Ma l’incontro previsto nella serata di venerdì a Palazzo Chigi, spiega Conte, potrebbe essere “interlocutorio”. Si avvierà un negoziato, infatti, se verrà messo da parte l’atto di dismissione”. “Se invece Mittal continuerà la battaglia, ci difenderemo con la massima virulenza” puntando a un risarcimento miliardario visto il vantaggio tratto quest’anno dall’azienda.

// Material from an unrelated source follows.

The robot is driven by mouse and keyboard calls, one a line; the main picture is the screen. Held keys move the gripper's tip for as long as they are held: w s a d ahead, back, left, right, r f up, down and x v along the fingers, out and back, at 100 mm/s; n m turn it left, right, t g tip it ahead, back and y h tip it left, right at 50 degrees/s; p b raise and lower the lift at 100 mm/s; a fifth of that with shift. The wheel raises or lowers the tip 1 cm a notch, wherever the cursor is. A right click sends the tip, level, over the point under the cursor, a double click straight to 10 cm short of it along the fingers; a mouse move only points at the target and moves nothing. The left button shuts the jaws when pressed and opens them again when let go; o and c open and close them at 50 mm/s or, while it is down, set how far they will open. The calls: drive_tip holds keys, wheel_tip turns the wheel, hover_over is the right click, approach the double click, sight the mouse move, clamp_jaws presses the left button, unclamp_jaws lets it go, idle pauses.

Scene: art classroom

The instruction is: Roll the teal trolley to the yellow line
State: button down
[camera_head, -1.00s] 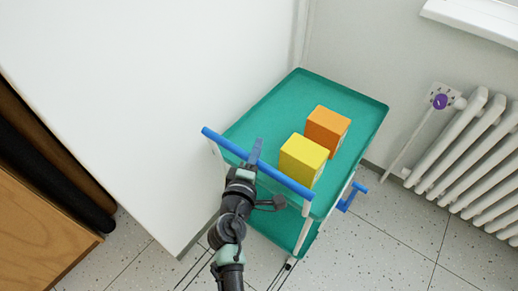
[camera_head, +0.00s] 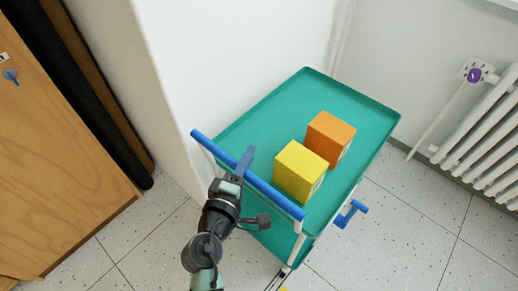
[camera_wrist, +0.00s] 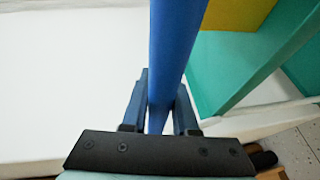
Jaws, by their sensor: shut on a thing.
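The teal trolley (camera_head: 365,108) stands upright on the floor beside a white wall panel. A yellow box (camera_head: 298,170) and an orange box (camera_head: 330,138) sit next to each other on its top tray. Its blue push handle (camera_head: 277,195) runs along the near side. My gripper (camera_head: 246,160) is shut on this handle, left of its middle. In the wrist view the blue bar (camera_wrist: 177,45) passes between both fingers. The lower shelf is mostly hidden. A small yellow patch shows at the bottom edge of the head view; I cannot tell if it is the yellow line.
A white panel (camera_head: 225,60) stands close along the trolley's left side. A wooden cabinet (camera_head: 60,150) is at the left. A white radiator (camera_head: 490,140) is at the right. A blue side lever (camera_head: 350,212) sticks out from the trolley. Speckled floor (camera_head: 410,230) is clear at right.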

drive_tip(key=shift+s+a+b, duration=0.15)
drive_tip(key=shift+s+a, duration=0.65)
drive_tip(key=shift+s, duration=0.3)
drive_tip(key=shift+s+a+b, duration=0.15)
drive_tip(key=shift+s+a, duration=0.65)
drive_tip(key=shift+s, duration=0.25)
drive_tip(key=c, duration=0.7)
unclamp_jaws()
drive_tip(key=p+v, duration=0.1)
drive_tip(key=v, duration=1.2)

Per negoziare Mittal dovrà “dimostrare le sopravvenienze di mercato” che impediscono di rispettare il contratto. A quel punto il governo è pronto a trattare su un numero limitato di esuberi, purché lo stabilimento continui a produrre, il risanamento ambientale prosegua e si avvii la decarbonizzazione. In più, arriverebbe un decreto per lo scudo penale tanto sgradito al M5s: “E’ solo un pretesto”, lamenta Fico, ma Luigi Di Maio prepara il sì parlando di un “esercizio di stile” che rafforzi lo “scudo generalizzato” previsto dal codice penale.

Proprio lo scudo è tra le richieste che da Londra il gruppo Mittal fa trapelare alla vigilia del tavolo. Insieme a garanzie su Altoforno 2 e un “nuovo piano accettabile per tutti gli stakeholder”, cioè governo, sindacati e anche enti locali. Il percorso, insomma, si annuncia complesso e non è detto che vada a buon fine. Nel governo c’è chi è ancora convinto che Mittal voglia andar via: in quel caso scatterebbe il commissariamento e la ricerca di una nuova cordata.